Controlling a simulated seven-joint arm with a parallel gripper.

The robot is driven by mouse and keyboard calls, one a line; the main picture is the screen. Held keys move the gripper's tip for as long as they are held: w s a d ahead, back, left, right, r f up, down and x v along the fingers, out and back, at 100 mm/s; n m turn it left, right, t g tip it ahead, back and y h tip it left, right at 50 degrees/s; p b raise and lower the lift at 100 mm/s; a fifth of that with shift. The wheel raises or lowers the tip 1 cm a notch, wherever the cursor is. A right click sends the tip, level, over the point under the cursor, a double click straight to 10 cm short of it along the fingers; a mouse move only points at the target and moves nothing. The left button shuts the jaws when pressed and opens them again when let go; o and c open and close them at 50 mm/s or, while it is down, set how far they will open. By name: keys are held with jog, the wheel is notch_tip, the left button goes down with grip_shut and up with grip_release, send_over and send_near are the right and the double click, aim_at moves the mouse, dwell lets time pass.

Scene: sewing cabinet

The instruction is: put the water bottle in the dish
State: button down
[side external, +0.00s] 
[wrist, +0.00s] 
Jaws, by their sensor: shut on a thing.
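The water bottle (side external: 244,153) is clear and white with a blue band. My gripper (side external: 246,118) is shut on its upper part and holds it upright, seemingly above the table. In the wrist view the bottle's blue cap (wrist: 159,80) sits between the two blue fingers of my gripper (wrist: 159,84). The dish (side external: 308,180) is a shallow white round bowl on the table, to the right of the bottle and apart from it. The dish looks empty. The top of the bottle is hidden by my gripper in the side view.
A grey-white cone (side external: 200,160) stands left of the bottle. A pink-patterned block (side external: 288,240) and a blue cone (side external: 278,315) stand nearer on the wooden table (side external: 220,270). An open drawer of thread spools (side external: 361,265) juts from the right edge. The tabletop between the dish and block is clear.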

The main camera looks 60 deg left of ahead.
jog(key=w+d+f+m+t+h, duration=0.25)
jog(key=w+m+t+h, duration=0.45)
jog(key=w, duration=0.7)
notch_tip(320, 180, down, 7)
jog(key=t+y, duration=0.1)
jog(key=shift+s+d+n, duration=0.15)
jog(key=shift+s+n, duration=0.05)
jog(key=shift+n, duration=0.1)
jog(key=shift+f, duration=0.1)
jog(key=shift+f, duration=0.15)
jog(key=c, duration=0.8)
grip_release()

====

• Job
Only the lines from the one containing "State: button down" through the one containing "[wrist, +0.00s]" are to be reproduced, exactly as they appear.

• Task solution
State: button down
[side external, +0.00s] 
[wrist, +0.00s] 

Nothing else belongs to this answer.